Return, exactly as written, every line from the first line of the data below through the line that contains "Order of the".

Source material ->
________________

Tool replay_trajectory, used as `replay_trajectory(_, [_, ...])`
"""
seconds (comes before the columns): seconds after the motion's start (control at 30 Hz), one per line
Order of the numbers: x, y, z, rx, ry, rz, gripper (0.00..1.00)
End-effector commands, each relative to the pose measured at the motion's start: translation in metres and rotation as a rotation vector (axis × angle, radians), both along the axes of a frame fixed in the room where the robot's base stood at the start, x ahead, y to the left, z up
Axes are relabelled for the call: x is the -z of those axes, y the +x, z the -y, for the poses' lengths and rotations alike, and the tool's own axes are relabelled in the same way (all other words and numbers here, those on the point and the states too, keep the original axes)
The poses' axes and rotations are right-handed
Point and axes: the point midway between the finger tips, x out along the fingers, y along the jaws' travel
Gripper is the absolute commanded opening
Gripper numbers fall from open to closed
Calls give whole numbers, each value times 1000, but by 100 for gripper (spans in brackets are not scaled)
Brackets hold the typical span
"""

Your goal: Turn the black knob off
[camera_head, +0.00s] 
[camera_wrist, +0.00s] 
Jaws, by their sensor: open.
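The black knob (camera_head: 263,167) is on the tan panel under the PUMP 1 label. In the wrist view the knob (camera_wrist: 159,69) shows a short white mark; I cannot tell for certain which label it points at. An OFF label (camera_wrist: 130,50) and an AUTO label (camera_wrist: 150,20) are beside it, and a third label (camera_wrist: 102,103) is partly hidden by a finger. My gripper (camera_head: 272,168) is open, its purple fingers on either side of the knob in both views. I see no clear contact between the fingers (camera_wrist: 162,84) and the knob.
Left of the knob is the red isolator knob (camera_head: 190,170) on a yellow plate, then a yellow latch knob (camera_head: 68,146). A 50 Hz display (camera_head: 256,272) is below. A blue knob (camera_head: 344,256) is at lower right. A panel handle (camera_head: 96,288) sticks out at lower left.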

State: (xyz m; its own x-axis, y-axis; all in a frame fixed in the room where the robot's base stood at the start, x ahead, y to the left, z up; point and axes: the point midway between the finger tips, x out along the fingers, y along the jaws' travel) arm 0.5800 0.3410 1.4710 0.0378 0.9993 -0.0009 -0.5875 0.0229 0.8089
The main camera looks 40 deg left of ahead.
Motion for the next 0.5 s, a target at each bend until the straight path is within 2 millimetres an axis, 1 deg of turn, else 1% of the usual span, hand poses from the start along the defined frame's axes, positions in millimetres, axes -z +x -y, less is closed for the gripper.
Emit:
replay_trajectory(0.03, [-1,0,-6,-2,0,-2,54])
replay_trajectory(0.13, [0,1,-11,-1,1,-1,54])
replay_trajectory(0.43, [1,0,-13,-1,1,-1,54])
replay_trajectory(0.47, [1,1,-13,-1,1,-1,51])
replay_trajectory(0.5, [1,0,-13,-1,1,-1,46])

________________

Response to this task ->
Tool replay_trajectory, used as `replay_trajectory(_, [_, ...])`
"""
seconds (comes before the columns): seconds after the motion's start (control at 30 Hz), one per line
Order of the numbers: x, y, z, rx, ry, rz, gripper (0.00..1.00)

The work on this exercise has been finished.